Would you repeat the listing exactly but omit every picture?

--- Recorded information ---
───
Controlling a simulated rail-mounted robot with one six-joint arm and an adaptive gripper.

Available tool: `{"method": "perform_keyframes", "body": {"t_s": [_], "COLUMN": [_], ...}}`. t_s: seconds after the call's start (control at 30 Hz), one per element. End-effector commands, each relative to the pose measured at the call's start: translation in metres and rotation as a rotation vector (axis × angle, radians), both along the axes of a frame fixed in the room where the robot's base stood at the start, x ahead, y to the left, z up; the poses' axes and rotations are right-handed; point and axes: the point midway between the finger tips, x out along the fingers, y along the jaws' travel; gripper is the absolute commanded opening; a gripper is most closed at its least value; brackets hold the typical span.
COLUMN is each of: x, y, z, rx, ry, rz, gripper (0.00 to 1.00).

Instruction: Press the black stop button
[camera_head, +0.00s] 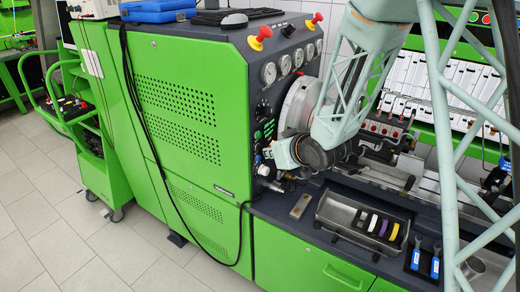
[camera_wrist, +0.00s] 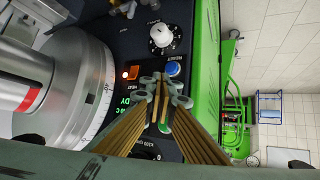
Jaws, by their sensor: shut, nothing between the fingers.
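The control panel of the green test bench (camera_head: 264,122) shows in the head view just left of my wrist, with small knobs and buttons. My gripper (camera_wrist: 163,92) is shut and empty, its fingertips in front of the panel in the wrist view. A blue reset button (camera_wrist: 173,69) lies just above the fingertips. An orange lit heat button (camera_wrist: 131,73) is to their left. Part of a green button (camera_wrist: 164,127) shows between the fingers. I cannot make out the black stop button; the fingers cover part of the panel. Whether the fingertips touch the panel cannot be told.
A large grey round chuck (camera_wrist: 75,85) stands close left of the fingers; it also shows in the head view (camera_head: 298,103). A white-grey knob (camera_wrist: 160,35) sticks out above the blue button. A metal tray (camera_head: 345,222) with coloured rings sits on the bench below my wrist.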

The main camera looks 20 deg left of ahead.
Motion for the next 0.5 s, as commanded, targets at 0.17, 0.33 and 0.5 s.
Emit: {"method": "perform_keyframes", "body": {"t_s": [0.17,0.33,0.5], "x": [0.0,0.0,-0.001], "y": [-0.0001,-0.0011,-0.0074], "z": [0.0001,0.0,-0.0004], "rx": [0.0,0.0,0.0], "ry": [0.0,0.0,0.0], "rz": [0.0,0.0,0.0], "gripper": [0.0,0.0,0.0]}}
───
--- Final result ---
Controlling a simulated rail-mounted robot with one six-joint arm and an adaptive gripper.

Available tool: `{"method": "perform_keyframes", "body": {"t_s": [_], "COLUMN": [_], ...}}`. t_s: seconds after the call's start (control at 30 Hz), one per element. End-effector commands, each relative to the pose measured at the call's start: translation in metres and rotation as a rotation vector (axis × angle, radians), both along the axes of a frame fixed in the room where the robot's base stood at the start, x ahead, y to the left, z up; the poses' axes and rotations are right-handed; point and axes: the point midway between the finger tips, x out along the fingers, y along the jaws' travel; gripper is the absolute commanded opening; a gripper is most closed at its least value; brackets hold the typical span.
COLUMN is each of: x, y, z, rx, ry, rz, gripper (0.00 to 1.00).

Instruction: Press the black stop button
[camera_head, +0.00s] 
[camera_wrist, +0.00s] 
Jaws, by their sensor: shut, nothing between the fingers.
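The control panel of the green test bench (camera_head: 264,122) shows in the head view just left of my wrist, with small knobs and buttons. My gripper (camera_wrist: 163,92) is shut and empty, its fingertips in front of the panel in the wrist view. A blue reset button (camera_wrist: 173,69) lies just above the fingertips. An orange lit heat button (camera_wrist: 131,73) is to their left. Part of a green button (camera_wrist: 164,127) shows between the fingers. I cannot make out the black stop button; the fingers cover part of the panel. Whether the fingertips touch the panel cannot be told.
A large grey round chuck (camera_wrist: 75,85) stands close left of the fingers; it also shows in the head view (camera_head: 298,103). A white-grey knob (camera_wrist: 160,35) sticks out above the blue button. A metal tray (camera_head: 345,222) with coloured rings sits on the bench below my wrist.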

The main camera looks 20 deg left of ahead.
Motion for the next 0.5 s, as commanded, targets at 0.17, 0.33 and 0.5 s.
Emit: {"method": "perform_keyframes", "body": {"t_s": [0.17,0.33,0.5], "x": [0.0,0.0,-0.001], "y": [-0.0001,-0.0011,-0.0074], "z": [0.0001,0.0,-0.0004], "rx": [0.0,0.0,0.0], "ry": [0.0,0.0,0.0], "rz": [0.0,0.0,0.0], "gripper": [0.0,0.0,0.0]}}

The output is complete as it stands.